PROBLEM DESCRIPTION:
Reproduce all of the data word for word.

━━━━━ INFORMATION PROVIDED

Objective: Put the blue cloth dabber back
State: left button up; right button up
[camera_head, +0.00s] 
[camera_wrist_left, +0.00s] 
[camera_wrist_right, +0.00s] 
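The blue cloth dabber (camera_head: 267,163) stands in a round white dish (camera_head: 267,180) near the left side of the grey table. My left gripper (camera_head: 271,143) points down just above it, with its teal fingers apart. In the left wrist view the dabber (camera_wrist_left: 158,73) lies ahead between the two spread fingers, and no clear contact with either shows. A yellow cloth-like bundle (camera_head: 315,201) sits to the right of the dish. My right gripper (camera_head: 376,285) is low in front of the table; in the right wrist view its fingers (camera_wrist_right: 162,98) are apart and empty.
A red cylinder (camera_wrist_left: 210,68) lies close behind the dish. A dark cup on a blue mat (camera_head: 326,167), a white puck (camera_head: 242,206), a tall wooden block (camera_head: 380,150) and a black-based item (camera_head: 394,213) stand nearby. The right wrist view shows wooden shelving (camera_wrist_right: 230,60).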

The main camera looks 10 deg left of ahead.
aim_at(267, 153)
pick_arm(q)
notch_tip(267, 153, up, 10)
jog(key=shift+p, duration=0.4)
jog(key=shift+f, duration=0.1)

━━━━━━━━━━

EXERCISE ANSWER:
Objective: Put the blue cloth dabber back
State: left button up; right button up
[camera_head, +0.00s] 
[camera_wrist_left, +0.00s] 
[camera_wrist_right, +0.00s] 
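The blue cloth dabber (camera_head: 267,163) stands in a round white dish (camera_head: 267,180) near the left side of the grey table. My left gripper (camera_head: 271,143) points down just above it, with its teal fingers apart. In the left wrist view the dabber (camera_wrist_left: 158,73) lies ahead between the two spread fingers, and no clear contact with either shows. A yellow cloth-like bundle (camera_head: 315,201) sits to the right of the dish. My right gripper (camera_head: 376,285) is low in front of the table; in the right wrist view its fingers (camera_wrist_right: 162,98) are apart and empty.
A red cylinder (camera_wrist_left: 210,68) lies close behind the dish. A dark cup on a blue mat (camera_head: 326,167), a white puck (camera_head: 242,206), a tall wooden block (camera_head: 380,150) and a black-based item (camera_head: 394,213) stand nearby. The right wrist view shows wooden shelving (camera_wrist_right: 230,60).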

The main camera looks 10 deg left of ahead.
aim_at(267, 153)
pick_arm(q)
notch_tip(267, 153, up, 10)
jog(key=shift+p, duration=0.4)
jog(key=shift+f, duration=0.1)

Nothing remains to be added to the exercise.